→ **Problem details**
In full and without alteration, give the listing again.

# # # # # # #

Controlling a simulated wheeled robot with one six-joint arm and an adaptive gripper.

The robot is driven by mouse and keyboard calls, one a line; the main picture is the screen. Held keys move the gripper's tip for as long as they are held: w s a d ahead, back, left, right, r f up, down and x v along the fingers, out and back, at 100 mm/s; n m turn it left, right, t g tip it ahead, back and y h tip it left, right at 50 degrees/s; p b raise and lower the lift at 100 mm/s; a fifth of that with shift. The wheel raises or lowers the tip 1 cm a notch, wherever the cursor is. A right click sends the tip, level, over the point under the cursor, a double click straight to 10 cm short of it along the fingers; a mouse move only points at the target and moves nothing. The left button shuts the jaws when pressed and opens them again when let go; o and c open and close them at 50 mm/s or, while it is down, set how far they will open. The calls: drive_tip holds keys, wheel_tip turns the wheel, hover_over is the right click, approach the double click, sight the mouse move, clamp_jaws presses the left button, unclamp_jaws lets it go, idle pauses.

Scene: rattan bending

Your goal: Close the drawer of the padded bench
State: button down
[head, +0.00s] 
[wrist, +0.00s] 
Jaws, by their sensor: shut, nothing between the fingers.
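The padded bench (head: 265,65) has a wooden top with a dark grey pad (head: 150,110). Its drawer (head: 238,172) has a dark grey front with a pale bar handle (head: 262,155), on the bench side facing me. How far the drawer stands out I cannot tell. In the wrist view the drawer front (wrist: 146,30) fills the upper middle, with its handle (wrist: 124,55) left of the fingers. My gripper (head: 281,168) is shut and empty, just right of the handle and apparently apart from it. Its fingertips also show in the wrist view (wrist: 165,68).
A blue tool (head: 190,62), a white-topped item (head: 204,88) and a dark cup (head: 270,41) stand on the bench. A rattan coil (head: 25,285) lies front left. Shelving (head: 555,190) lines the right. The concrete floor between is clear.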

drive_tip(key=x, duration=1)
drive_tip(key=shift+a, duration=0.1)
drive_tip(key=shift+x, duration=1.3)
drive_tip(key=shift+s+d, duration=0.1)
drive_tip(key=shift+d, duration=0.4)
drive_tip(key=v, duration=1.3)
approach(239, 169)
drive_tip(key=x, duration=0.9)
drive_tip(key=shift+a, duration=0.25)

# # # # # # #

→ **Finished answer**
Controlling a simulated wheeled robot with one six-joint arm and an adaptive gripper.

The robot is driven by mouse and keyboard calls, one a line; the main picture is the screen. Held keys move the gripper's tip for as long as they are held: w s a d ahead, back, left, right, r f up, down and x v along the fingers, out and back, at 100 mm/s; n m turn it left, right, t g tip it ahead, back and y h tip it left, right at 50 degrees/s; p b raise and lower the lift at 100 mm/s; a fifth of that with shift. The wheel raises or lowers the tip 1 cm a notch, wherever the cursor is. A right click sends the tip, level, over the point under the cursor, a double click straight to 10 cm short of it along the fingers; a mouse move only points at the target and moves nothing. The left button shuts the jaws when pressed and opens them again when let go; o and c open and close them at 50 mm/s or, while it is down, set how far they will open. The calls: drive_tip holds keys, wheel_tip turns the wheel, hover_over is the right click, approach the double click, sight the mouse move, clamp_jaws presses the left button, unclamp_jaws lets it go, idle pauses.

Scene: rattan bending

Your goal: Close the drawer of the padded bench
State: button down
[head, +0.00s] 
[wrist, +0.00s] 
Jaws, by their sensor: shut, nothing between the fingers.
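The padded bench (head: 265,65) has a wooden top with a dark grey pad (head: 150,110). Its drawer (head: 238,172) has a dark grey front with a pale bar handle (head: 262,155), on the bench side facing me. How far the drawer stands out I cannot tell. In the wrist view the drawer front (wrist: 146,30) fills the upper middle, with its handle (wrist: 124,55) left of the fingers. My gripper (head: 281,168) is shut and empty, just right of the handle and apparently apart from it. Its fingertips also show in the wrist view (wrist: 165,68).
A blue tool (head: 190,62), a white-topped item (head: 204,88) and a dark cup (head: 270,41) stand on the bench. A rattan coil (head: 25,285) lies front left. Shelving (head: 555,190) lines the right. The concrete floor between is clear.

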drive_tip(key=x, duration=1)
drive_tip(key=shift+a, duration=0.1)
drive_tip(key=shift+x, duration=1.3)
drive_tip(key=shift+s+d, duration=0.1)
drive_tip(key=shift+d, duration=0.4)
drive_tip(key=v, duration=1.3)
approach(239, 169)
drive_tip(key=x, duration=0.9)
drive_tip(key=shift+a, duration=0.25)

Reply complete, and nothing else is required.